2. The apparatus of claim 1, wherein said slot comprises of a narrow segment, said narrow segment extending from said slot to the end of said ram bore on said body and in a plane substantially parallel to said slot.

3. The apparatus of claim 1, wherein:

each of said plates comprises a travel stop said travel stop having an engaging arcuate surface whereupon insertion of each of said plates into said slot said leading arcuate end of each of said plates engages said circumferential groove on said ram actuator body while simultaneously said travel stop abuts said ram actuator body member.

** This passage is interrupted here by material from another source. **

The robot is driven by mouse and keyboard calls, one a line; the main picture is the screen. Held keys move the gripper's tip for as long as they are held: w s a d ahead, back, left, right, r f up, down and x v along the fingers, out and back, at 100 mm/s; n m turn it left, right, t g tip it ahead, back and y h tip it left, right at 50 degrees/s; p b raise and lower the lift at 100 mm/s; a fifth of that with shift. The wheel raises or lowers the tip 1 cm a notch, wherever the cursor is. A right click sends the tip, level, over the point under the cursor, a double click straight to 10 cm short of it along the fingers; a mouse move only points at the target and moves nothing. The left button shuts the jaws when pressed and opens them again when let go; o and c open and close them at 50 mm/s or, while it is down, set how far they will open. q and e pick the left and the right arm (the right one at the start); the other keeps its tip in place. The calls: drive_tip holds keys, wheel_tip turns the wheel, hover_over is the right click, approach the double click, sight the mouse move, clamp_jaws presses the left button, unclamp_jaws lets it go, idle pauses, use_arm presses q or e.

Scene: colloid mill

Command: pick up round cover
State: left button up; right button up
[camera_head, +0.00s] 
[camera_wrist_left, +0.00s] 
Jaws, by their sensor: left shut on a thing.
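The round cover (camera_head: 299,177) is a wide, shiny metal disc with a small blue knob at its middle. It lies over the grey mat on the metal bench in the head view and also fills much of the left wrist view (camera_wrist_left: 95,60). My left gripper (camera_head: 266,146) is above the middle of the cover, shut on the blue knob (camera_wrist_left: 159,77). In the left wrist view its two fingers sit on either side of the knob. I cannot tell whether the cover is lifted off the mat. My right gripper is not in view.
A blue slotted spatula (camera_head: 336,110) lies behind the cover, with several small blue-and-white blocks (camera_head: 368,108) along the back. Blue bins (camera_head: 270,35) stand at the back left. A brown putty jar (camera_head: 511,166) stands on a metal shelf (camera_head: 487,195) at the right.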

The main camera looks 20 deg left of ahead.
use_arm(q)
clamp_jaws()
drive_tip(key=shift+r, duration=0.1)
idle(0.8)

4. The apparatus of claim 3, wherein:

said body defines a plurality of first locking bores said first locking bores located in an axis parallel to said ram bore and radially disposed around said ram bore and extending from the face of said body where said ram actuator body member is mounted into said slot;

each of said plates comprise at least one second locking bore so disposed on each of said plates so that when each of said plates is fully inserted into said slot, said first locking bores are in alignment with said second locking bores; and

a plurality of pins, said pins releasably mounted in said first and second locking bores when said first and second locking bores are in alignment thereby insuring proper orientation of said ram actuator body member to said body.

5. The device of claim 4, wherein each said plate defines an oblong opening, said opening designed to facilitate installation and removal of said plate without the use of hand tools.

6. The apparatus of claim 1 wherein said securing means further comprises:

a plurality of pins, said pins extending through said body, said plates, and said slot when said plates are substantially inserted into said slot thereby insuring proper orientation of said ram actuator body member to said body.